# WHAT IS EXPECTED
Find the lines below that contain the word "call" and count them. Only the number should be given.

# PROVIDED MATERIAL

──────

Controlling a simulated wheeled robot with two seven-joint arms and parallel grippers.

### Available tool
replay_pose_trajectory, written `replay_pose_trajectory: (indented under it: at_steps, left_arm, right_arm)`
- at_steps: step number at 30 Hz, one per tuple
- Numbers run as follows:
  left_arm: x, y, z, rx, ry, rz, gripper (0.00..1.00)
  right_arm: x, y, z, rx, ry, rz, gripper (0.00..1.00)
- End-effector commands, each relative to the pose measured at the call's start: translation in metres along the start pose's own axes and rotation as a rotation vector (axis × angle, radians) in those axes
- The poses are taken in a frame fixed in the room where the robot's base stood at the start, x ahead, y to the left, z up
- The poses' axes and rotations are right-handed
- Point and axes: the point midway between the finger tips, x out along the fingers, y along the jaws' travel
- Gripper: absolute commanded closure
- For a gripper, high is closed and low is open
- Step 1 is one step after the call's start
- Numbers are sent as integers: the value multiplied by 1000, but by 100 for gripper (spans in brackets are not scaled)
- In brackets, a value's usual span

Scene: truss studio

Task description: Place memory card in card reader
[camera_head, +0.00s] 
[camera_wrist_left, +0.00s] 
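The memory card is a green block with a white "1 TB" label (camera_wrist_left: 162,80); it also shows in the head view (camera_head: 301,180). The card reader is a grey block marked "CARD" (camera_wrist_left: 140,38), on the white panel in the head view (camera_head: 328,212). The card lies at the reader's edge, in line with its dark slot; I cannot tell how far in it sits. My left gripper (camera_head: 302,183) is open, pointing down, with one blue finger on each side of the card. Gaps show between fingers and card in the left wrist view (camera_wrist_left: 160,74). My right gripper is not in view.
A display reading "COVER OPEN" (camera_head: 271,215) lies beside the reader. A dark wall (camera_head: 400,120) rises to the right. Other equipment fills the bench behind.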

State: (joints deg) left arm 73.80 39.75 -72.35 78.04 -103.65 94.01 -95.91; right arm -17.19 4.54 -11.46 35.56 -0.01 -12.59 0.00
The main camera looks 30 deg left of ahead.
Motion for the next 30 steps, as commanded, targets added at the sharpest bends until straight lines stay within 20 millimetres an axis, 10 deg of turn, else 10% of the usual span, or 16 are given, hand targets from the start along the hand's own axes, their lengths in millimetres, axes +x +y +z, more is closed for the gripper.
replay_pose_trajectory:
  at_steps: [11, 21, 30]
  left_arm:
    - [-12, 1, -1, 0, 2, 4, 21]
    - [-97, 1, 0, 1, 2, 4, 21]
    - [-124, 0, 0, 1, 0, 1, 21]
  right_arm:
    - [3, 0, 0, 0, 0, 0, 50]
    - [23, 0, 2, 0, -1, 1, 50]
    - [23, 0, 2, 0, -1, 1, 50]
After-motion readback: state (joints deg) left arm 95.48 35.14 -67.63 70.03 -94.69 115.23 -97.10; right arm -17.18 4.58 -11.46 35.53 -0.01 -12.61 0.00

──────

# WRITTEN ANSWER
2